Extracted records:

== == ==

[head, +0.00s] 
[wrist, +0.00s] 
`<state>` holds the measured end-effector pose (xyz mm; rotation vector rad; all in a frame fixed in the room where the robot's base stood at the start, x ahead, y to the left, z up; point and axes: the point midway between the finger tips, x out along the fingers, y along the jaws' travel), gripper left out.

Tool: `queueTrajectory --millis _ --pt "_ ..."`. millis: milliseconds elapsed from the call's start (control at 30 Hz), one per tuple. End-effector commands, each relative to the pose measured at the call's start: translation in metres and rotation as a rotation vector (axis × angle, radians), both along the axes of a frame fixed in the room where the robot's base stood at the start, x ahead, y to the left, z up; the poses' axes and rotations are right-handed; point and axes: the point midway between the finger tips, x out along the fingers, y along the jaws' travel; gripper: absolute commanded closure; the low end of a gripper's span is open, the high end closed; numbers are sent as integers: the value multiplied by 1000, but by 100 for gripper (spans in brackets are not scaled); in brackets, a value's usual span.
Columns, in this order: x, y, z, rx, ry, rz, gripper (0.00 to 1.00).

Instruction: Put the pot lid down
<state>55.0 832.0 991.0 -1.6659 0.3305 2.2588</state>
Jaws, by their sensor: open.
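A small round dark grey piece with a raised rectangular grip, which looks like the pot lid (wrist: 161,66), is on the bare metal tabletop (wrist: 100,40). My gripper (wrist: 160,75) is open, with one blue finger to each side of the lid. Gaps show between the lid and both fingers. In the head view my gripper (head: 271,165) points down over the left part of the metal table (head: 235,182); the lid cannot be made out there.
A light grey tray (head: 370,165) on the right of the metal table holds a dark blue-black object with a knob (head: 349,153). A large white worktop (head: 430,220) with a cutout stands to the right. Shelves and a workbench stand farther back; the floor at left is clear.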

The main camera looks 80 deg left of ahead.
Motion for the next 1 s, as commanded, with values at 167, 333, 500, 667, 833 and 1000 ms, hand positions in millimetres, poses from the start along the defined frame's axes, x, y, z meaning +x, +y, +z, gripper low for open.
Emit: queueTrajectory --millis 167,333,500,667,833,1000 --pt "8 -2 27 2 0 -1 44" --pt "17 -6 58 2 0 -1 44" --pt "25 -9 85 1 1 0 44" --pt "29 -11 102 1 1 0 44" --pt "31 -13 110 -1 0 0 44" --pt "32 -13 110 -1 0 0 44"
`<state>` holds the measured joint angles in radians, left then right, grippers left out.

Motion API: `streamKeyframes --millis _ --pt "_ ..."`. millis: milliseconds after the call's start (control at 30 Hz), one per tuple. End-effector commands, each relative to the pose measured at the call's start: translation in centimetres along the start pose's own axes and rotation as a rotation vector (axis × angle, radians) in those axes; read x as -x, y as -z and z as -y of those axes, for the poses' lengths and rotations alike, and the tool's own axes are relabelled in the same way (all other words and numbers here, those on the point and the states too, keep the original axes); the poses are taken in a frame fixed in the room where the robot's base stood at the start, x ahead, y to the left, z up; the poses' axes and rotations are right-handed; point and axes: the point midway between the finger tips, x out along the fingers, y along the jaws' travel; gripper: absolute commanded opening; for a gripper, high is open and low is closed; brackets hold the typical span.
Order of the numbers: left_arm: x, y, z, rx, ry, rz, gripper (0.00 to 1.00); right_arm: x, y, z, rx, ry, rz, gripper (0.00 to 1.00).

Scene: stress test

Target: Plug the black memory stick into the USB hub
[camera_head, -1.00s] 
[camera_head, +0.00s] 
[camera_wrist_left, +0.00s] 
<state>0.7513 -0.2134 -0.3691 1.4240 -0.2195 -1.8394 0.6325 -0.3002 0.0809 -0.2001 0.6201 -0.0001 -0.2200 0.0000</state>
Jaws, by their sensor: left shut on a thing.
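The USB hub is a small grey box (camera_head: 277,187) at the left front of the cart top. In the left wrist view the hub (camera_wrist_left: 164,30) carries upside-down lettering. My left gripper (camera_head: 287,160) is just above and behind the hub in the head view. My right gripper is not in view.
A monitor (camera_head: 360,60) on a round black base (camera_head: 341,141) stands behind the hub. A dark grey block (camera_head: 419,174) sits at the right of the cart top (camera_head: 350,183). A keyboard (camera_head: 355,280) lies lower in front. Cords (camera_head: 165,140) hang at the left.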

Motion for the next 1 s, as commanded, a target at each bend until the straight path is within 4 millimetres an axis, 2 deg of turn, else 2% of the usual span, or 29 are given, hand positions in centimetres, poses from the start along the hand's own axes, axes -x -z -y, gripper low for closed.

== == ==

◆ Work instructions
Return the lines above precisely as they appear, beginning at the first line and ending at the line with "value's usual span.", and nothing after it.

◆ Finished answer
[head, +0.00s] 
[wrist, +0.00s] 
`<state>` holds the measured end-effector pose (xyz mm; rotation vector rad; all in a frame fixed in the room where the robot's base stood at the start, x ahead, y to the left, z up; point and axes: the point midway between the finger tips, x out along the fingers, y along the jaws' travel), gripper left out.

Tool: `queueTrajectory --millis _ --pt "_ ..."`. millis: milliseconds elapsed from the call's start (control at 30 Hz), one per tuple. End-effector commands, each relative to the pose measured at the call's start: translation in metres and rotation as a rotation vector (axis × angle, radians), both along the axes of a frame fixed in the room where the robot's base stood at the start, x ahead, y to the left, z up; the poses' axes and rotations are right-handed; point and axes: the point midway between the finger tips, x out along the fingers, y along the jaws' travel; gripper: absolute commanded closure; the low end of a gripper's span is open, the high end closed; numbers are sent as integers: the value multiplied by 1000, but by 100 for gripper (spans in brackets are not scaled); in brackets, a value's usual span.

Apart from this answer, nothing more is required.